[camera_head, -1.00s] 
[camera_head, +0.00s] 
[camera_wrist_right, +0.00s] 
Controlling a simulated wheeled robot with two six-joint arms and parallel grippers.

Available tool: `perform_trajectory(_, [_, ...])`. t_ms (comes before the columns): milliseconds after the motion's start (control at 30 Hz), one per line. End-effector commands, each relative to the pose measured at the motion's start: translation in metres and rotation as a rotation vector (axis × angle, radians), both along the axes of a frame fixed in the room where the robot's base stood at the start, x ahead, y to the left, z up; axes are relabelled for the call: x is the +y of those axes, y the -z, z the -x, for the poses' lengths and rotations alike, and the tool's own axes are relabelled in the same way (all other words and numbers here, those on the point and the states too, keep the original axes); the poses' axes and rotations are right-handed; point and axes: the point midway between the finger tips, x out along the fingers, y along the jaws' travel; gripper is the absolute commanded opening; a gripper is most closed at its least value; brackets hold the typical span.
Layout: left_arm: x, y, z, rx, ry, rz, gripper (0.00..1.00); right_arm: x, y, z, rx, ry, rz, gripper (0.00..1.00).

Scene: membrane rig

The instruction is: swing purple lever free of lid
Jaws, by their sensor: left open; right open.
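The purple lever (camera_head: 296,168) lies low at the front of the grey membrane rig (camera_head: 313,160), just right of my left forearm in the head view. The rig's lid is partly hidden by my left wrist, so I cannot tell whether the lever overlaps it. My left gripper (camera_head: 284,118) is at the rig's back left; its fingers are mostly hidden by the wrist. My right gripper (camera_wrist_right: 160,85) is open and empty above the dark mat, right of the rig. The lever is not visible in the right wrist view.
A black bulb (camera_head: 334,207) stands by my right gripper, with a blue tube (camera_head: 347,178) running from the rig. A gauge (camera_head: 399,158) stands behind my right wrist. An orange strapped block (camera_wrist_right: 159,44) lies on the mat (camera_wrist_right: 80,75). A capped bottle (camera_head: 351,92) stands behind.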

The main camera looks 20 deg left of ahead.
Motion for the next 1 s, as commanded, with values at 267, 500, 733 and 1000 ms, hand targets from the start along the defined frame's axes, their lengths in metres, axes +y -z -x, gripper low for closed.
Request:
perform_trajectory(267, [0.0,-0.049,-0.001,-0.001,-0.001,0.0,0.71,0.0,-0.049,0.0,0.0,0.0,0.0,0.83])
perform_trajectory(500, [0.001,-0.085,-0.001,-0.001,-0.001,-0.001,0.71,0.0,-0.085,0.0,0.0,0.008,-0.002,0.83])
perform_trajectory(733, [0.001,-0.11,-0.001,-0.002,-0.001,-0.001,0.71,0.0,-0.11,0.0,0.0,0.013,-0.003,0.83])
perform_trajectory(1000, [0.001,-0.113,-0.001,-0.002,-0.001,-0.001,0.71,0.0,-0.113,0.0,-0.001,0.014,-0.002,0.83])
========================================
What to produce :: Starting with the line that contains "The main camera looks 20 deg left of ahead.", repeat each line through the last one exactly as it appears. Include both ends and nothing more.

The response ::
The main camera looks 20 deg left of ahead.
Motion for the next 1 s, as commanded, with values at 267, 500, 733 and 1000 ms, hand targets from the start along the defined frame's axes, their lengths in metres, axes +y -z -x, gripper low for closed.
Request:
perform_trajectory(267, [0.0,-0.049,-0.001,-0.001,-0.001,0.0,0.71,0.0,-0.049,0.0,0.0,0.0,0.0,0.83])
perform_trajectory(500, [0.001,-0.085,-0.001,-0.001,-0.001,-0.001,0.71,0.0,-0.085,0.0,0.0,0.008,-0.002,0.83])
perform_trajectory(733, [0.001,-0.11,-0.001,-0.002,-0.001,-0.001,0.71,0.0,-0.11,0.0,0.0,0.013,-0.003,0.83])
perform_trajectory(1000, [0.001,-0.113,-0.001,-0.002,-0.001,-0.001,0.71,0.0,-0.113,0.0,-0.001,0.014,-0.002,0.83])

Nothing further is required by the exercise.